## Information shown
[Start]
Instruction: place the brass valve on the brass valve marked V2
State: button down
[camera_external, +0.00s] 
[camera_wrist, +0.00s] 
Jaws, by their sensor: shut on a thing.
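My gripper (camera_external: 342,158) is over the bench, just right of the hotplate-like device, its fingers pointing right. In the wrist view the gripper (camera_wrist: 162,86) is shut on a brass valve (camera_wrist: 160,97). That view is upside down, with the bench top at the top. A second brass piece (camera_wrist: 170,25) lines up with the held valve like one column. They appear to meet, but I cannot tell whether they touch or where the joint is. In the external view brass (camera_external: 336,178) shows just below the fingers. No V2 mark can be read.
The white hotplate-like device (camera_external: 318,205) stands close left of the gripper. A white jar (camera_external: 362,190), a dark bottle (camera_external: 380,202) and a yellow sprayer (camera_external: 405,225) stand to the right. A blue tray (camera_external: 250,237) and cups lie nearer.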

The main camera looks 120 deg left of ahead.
[End]
## What you need to do
Write out the whole listing again, exactly as it stands.

## Reply to the exercise
Instruction: place the brass valve on the brass valve marked V2
State: button down
[camera_external, +0.00s] 
[camera_wrist, +0.00s] 
Jaws, by their sensor: shut on a thing.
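My gripper (camera_external: 342,158) is over the bench, just right of the hotplate-like device, its fingers pointing right. In the wrist view the gripper (camera_wrist: 162,86) is shut on a brass valve (camera_wrist: 160,97). That view is upside down, with the bench top at the top. A second brass piece (camera_wrist: 170,25) lines up with the held valve like one column. They appear to meet, but I cannot tell whether they touch or where the joint is. In the external view brass (camera_external: 336,178) shows just below the fingers. No V2 mark can be read.
The white hotplate-like device (camera_external: 318,205) stands close left of the gripper. A white jar (camera_external: 362,190), a dark bottle (camera_external: 380,202) and a yellow sprayer (camera_external: 405,225) stand to the right. A blue tray (camera_external: 250,237) and cups lie nearer.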

The main camera looks 120 deg left of ahead.

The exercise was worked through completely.